3rd International Workshop on Antimatter and Gravity (WAG 2015)

Towards High-Precision Investigations of the Fundamental Properties of the Antiproton

5 Aug 2015, 14:00

30m

Room G06 - Sir Ambrose Fleming LT (UCL)

Invited Talk Session B

Speaker

Christian Smorra (CERN)

Description

CPT symmetry in the Standard Model reflects the equivalence of antiparticles and their matter conjugates in the fundamental interactions, excluding gravity. It predicts that such conjugate pairs have identical masses, lifetimes, charges and magnetic moments, the latter two of opposite sign.
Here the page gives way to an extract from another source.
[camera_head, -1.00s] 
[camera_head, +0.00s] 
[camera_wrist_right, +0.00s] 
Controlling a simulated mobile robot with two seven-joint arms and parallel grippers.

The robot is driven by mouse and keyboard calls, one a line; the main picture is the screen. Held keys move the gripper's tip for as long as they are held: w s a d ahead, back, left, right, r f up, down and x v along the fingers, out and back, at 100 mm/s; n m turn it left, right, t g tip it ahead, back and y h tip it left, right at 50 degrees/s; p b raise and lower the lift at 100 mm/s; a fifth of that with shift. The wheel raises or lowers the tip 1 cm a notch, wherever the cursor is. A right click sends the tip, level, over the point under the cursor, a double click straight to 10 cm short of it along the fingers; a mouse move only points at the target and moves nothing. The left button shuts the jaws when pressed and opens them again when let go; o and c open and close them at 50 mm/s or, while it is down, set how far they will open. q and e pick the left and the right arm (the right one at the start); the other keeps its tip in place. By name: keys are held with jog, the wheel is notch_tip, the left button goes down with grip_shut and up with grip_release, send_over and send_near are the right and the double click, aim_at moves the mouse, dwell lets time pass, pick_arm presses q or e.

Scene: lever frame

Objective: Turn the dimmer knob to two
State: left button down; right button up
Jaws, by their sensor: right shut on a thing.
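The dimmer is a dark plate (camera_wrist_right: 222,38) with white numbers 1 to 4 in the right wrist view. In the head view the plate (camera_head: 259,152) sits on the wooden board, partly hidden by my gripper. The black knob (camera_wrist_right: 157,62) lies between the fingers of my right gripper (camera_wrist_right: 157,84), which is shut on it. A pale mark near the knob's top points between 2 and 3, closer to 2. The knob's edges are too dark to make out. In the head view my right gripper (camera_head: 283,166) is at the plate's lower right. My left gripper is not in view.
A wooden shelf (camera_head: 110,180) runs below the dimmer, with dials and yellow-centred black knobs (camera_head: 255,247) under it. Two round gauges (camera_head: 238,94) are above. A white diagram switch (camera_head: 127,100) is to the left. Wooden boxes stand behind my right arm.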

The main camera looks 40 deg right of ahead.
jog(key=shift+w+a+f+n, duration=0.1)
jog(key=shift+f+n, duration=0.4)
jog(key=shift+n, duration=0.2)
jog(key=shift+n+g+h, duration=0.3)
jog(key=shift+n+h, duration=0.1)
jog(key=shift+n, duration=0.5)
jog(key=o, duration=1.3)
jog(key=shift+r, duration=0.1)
Single antiprotons confined and thermalized in a cryogenic Penning-trap system allow performing high-precision measurements of the fundamental properties of the antiproton. Its magnetic moment is determined from measuring the ratio of the spin-precession frequency to the cyclotron frequency. For this purpose, the continuous Stern-Gerlach effect is applied, which allows to perform spectroscopy of the spin-precession frequency by non-destructive detection of the antiproton’s spin state, whereas the cyclotron frequency is measured by image current detection. Using these methods in the double Penning-trap measurement scheme, we recently achieved the today’s most precise measurement of the proton magnetic moment with 3.3 ppb uncertainty [1]. Applying the same method to the antiproton will yield a thousand-fold improved test of CPT invariance in the baryon sector. In addition, we are planning to improve the 90 ppt uncertainty in proton/antiproton charge-to-mass ratio measurements by comparing the cyclotron frequencies of the proton modelled by an H- ion and the antiproton. By using newly developed fast particle exchange techniques and phase-sensitive detection methods, we target an improvement by at least one order of magnitude. Assuming that CPT invariance holds, this measurement can be interpreted as a test of the weak equivalence principle by the gravitational redshift. In this talk, I will review the proton measurement and present the status of the antiproton trap system BASE, Baryon Antibaryon Symmetry Experiment, which was commissioned at CERN’s antiproton decelerator and the results from its first antiproton physics run in 2014. [1] A. Mooser et al., Nature 509, 596 (2014).